Implementing the formula led to greater understanding and some new insights for me:
- Radians above we're converting degrees(latitude and longitude) to radians because this is the standard unit of angular measure used in the Haversine formula.
- 6,371,000 is the mean earth radius in meters and is used to get to meters in the formula above.
Testing
Implementing the raw formula in Python is great but I also need to ensure that the output from the formula above is correct. In order to do that I'm going to use Scikit-learn implementation of Haversine Distance which can be seen here .
"""
Test for haversine distance.
"""
import logging as log
from math import radians
import pytest
from sklearn.metrics.pairwise import haversine_distances
from python_examples.math.haversine_distance import calculate_haversine_distince, RADIUS_OF_EARTH
@pytest.mark.parametrize("lat_long_origin,lat_long_destination", [
# Scikit Learn example Ezeiza Airport -> Charles de Gaulle Airport
pytest.param(
[-34.83333, -58.5166646],
[49.0083899664, 2.53844117956]
)
])
def test_calculate_haversince_distance(lat_long_origin:list, lat_long_destination:list):
"""Test haversine_distance against """
log.info(f"{lat_long_origin} - {lat_long_destination}")

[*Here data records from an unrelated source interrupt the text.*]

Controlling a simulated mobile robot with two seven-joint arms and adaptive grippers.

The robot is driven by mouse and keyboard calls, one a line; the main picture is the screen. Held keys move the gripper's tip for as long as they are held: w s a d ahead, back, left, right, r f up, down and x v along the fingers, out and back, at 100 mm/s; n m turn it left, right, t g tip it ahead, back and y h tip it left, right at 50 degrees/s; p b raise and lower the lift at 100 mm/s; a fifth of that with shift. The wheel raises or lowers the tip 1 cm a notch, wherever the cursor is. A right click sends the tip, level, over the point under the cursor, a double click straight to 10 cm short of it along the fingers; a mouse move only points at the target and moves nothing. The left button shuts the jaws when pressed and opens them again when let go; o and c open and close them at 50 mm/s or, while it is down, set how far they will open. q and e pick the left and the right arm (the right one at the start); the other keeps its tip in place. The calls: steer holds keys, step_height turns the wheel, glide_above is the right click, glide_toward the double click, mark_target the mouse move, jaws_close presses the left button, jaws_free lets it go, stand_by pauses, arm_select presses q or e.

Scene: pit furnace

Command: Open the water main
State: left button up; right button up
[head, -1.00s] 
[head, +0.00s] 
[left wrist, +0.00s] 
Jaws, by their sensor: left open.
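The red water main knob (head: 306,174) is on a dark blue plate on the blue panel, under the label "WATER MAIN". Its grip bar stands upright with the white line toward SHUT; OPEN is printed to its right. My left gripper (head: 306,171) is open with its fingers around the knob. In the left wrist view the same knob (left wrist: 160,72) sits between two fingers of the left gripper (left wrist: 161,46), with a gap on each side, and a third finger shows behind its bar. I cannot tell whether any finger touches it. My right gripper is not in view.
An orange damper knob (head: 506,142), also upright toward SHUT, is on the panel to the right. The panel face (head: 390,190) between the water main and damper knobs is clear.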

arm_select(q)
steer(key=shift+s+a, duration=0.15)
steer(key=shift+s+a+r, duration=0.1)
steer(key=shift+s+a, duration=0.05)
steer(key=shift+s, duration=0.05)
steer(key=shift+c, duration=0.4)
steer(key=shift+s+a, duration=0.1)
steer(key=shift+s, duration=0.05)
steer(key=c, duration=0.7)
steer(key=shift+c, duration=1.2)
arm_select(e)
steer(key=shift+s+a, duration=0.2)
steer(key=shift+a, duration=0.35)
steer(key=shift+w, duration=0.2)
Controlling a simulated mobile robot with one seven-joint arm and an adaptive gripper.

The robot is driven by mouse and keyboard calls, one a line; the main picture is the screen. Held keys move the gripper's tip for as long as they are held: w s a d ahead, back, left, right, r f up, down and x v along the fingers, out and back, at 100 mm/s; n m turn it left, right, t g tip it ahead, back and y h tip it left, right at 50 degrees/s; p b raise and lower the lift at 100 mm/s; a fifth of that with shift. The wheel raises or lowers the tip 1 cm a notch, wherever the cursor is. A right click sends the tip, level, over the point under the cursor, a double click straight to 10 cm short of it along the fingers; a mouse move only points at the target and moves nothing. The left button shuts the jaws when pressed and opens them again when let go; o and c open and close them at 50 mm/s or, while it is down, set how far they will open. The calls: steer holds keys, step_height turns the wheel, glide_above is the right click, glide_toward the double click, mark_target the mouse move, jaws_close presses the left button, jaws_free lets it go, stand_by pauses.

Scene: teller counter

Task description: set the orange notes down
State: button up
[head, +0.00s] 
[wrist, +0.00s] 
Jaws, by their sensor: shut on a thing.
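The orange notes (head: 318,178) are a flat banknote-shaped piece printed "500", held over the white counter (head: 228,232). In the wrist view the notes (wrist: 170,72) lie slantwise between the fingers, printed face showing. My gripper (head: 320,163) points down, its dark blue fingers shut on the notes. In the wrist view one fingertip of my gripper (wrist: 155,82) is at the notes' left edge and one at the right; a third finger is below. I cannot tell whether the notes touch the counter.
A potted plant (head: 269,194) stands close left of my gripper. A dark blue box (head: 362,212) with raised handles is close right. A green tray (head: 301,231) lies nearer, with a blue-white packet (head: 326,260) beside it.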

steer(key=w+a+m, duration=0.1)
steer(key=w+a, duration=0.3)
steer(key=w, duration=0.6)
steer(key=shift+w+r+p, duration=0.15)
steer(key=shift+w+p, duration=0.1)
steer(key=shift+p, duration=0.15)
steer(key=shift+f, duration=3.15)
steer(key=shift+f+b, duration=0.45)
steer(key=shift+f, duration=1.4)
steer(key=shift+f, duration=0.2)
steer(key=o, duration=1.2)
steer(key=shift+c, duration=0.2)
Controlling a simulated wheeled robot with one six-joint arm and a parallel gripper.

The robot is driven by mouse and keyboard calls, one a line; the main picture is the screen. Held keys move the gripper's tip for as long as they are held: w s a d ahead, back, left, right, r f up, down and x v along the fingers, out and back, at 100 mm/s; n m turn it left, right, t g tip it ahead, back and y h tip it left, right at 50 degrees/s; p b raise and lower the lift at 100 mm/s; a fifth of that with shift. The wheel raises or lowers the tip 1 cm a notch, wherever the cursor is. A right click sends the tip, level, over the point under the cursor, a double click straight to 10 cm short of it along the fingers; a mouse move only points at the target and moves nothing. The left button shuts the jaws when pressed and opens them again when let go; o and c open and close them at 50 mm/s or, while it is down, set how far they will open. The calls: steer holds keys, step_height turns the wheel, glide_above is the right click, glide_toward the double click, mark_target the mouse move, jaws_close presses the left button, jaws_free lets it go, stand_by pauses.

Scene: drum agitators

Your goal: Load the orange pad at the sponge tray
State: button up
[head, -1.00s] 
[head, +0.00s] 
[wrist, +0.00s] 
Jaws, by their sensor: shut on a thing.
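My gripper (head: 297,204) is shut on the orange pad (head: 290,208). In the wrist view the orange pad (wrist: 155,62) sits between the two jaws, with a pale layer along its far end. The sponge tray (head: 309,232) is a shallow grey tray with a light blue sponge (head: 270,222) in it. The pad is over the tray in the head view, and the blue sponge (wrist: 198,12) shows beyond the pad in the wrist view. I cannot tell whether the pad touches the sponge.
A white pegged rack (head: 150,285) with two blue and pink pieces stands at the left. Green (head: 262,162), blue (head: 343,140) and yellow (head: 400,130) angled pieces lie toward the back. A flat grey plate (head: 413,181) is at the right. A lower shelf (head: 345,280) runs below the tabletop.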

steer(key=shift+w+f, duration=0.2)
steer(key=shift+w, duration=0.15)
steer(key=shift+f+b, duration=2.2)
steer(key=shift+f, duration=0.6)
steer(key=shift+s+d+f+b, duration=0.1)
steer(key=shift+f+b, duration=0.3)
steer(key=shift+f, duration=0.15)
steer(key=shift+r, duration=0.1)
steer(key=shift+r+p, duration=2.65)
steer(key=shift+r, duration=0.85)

origin_in_radians = [radians(_) for _ in lat_long_origin]
destination_in_radians = [radians(_) for _ in lat_long_destination]
distance_matrix_result = haversine_distances([origin_in_radians, destination_in_radians])

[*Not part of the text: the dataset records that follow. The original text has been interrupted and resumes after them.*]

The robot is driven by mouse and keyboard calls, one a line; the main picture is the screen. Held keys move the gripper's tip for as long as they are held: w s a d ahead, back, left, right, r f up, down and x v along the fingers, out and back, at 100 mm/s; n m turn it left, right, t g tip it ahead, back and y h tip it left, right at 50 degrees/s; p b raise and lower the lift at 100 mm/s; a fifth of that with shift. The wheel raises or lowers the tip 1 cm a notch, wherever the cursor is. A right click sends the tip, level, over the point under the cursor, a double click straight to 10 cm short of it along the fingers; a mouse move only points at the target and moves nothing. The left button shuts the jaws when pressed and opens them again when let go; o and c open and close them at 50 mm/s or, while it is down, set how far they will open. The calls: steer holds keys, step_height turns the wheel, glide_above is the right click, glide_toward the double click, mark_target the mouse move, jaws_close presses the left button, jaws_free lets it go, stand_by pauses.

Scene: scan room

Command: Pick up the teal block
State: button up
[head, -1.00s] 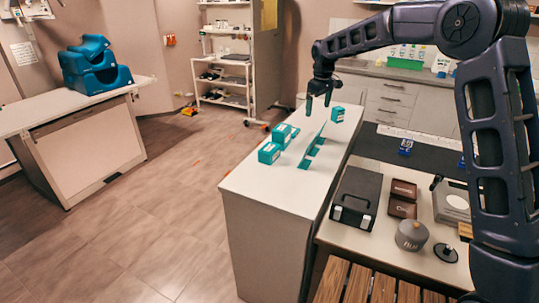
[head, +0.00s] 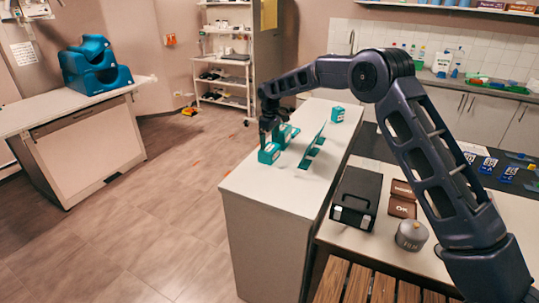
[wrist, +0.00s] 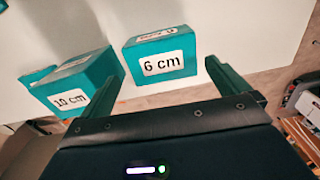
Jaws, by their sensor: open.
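Several teal blocks with white labels stand on the white counter. In the head view one block (head: 268,154) is at the near left, another (head: 283,136) is just behind it, and a third (head: 337,114) is farther back. In the wrist view a block labelled "6 cm" (wrist: 148,49) lies ahead, between the lines of my two fingers. A block labelled "10 cm" (wrist: 95,72) is beside it on the left, near the left finger. My gripper (head: 270,138) is open and empty above the near-left blocks, partly covering them in the head view.
A teal slotted piece (head: 312,150) stands to the right of the blocks on the white counter (head: 272,190).

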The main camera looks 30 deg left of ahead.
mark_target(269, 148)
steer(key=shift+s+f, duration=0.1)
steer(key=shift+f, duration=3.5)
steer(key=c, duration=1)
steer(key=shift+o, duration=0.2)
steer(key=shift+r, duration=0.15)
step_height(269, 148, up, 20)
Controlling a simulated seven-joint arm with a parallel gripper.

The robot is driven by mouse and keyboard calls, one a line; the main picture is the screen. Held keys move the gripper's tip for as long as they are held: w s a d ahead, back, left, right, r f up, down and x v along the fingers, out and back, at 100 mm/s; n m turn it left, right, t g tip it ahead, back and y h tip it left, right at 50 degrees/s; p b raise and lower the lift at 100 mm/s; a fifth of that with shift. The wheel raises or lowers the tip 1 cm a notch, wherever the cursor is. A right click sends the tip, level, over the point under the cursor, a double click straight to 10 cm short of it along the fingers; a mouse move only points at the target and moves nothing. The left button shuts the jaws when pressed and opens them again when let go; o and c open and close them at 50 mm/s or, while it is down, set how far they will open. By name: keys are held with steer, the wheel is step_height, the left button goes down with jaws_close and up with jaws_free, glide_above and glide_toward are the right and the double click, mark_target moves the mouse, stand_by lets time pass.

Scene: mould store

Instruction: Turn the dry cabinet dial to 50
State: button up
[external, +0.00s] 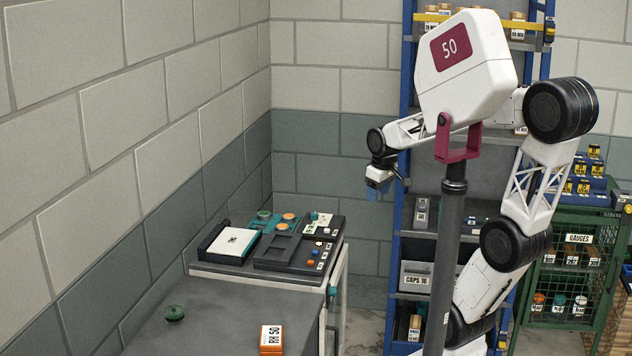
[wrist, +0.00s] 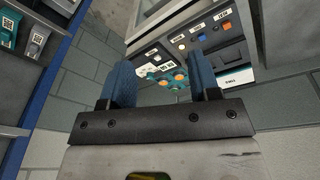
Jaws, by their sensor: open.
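My gripper (external: 376,190) is in mid-air right of the bench, fingers pointing down, apart and empty. Its blue fingers show in the wrist view (wrist: 160,85), with nothing between them. A teal unit with orange-topped round knobs (external: 288,218) stands among panels on the bench; it shows beyond the fingertips in the wrist view (wrist: 165,76). A dark panel beside it carries small orange and blue knobs (external: 318,252). I cannot tell which knob is the cabinet dial, and no scale is readable. A white sign (external: 468,58) reads 50. An orange-and-white block (external: 271,338) is marked RH 50.
A green round knob (external: 174,313) lies on the grey top at front. A blue-framed shelf (external: 400,240) stands behind the gripper. A green gauges cage (external: 577,270) stands at right.

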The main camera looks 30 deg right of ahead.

km_distance_matrix_result = distance_matrix_result * RADIUS_OF_EARTH / 1000
haversine_distance = calculate_haversine_distince(lat_long_origin, lat_long_destination)
km_haversine_distance = round(haversine_distance / 1000, 8)
sklearn_distance = km_distance_matrix_result[0][1]
log.info(f"Raw Calc={km_haversine_distance}, Sklearn Calc={sklearn_distance}")
# Rounding both to 8 digits of accuracy...
assert km_haversine_distance == round(km_distance_matrix_result[0][1], 8)
You can see the source for this here.
Insights from doing the testing:
- Outside of greater understanding and not wanting to bring scikit-learn into your dependencies due to it's size there's no real need to implement Haversine Distance in python on your own. Scikit learn returns a distance matrix and can natively handle N latitude and longitude points finding the distance between all of them.
- Distance Matrix is a useful data structure for seeing the distance between multiple points.
- Getting the shortest distance from the 2D array returned by scikit-learn can be achieved by doing the following:
def test_shortest_distance():
# Lincoln Memorial Latlong
lincoln_memorial = [38.889248, -77.050636]
# Ducinni's off U St
ducinnis_pizza = [38.91706701509112, -77.04118715785616]
# Admo Jumbo Slice
jumbo_slice_pizza = [38.92105748065034, -77.04170211776945]
# Manny Olgas Near U
manny_olgas = [38.91543818061708, -77.03174726038766]
# Based off Haversine which is closest to Lincoln Memorial
dataset = [
{'name': 'Lincoln Memorial', 'geocode': lincoln_memorial},
{'name': "Ducinni's Pizza", 'geocode': ducinnis_pizza},
{'name': 'Jumbo Slice Pizza', 'geocode': jumbo_slice_pizza},
{'name': "Manny Olga's", 'geocode': manny_olgas}
]
# Put all these in radians
radian_distances = list(map(lambda x: [radians(_) for _ in x['geocode']], dataset))
# Calculate the Haversine Distances
distance_matrix_result = haversine_distances(radian_distances)
# Pull out the first Entry in the 2D array
km_distance_matrix_result = distance_matrix_result * RADIUS_OF_EARTH / 1000
log.info(f"\nDistance Matrix in Kilometers:\n {km_distance_matrix_result}")
# Get the index of the minimum distance for the lincoln memorial
np_array = np.array(km_distance_matrix_result[0][1:])
idx_min = np.argmin(np_array)
# Closest Should be Ducinnis
assert idx_min + 1 == 1
log.info(f"\nClosest Jumbo Slice spot to Lincoln Memorial by Haversine Distance is {dataset[idx_min + 1]['name']}")
Code can be seen here.
With example output below:

From all this I've learned Haversine Distance is a useful formula for calculating distances between geo-coordinates. In general I'd just use scikit-learn in order to get these distances but it's always great to have some base understanding of the formula you're using.